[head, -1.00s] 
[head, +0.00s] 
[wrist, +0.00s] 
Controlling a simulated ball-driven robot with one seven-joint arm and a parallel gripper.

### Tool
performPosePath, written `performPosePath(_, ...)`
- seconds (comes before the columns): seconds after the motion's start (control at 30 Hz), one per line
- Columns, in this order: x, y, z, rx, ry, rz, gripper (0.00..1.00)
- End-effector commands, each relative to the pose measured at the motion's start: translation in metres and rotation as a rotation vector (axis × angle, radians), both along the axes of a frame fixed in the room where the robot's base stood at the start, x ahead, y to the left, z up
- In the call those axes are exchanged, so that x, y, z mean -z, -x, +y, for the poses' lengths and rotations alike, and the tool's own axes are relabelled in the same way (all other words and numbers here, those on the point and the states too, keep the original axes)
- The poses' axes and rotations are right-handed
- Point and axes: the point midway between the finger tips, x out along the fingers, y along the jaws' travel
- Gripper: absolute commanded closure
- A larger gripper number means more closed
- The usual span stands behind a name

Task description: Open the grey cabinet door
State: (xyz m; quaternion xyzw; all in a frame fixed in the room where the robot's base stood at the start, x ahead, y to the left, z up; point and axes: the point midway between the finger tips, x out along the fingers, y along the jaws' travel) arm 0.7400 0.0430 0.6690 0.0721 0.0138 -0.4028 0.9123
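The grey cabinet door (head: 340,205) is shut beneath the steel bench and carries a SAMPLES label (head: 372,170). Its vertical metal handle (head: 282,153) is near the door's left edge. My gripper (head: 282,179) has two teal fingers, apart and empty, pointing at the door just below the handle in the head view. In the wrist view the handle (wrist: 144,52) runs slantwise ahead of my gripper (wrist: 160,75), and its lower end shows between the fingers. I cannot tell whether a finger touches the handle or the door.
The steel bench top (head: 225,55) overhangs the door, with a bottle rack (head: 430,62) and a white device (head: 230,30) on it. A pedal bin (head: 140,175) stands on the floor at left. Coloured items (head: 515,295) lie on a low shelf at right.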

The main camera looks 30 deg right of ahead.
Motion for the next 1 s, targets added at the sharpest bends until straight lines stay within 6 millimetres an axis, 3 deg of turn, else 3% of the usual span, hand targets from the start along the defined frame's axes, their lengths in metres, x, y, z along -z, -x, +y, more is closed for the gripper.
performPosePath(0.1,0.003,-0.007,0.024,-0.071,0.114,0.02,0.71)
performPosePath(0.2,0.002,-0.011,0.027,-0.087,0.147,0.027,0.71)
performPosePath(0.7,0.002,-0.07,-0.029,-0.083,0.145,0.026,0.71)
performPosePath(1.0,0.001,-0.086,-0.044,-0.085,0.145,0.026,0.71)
* * * * * * * * *
§ **SHORT TASK**
Show, from the listing above, each line that contains the word "rotations".

§ **SOLUTION FOR THIS EXERCISE**
- In the call those axes are exchanged, so that x, y, z mean -z, -x, +y, for the poses' lengths and rotations alike, and the tool's own axes are relabelled in the same way (all other words and numbers here, those on the point and the states too, keep the original axes)
- The poses' axes and rotations are right-handed

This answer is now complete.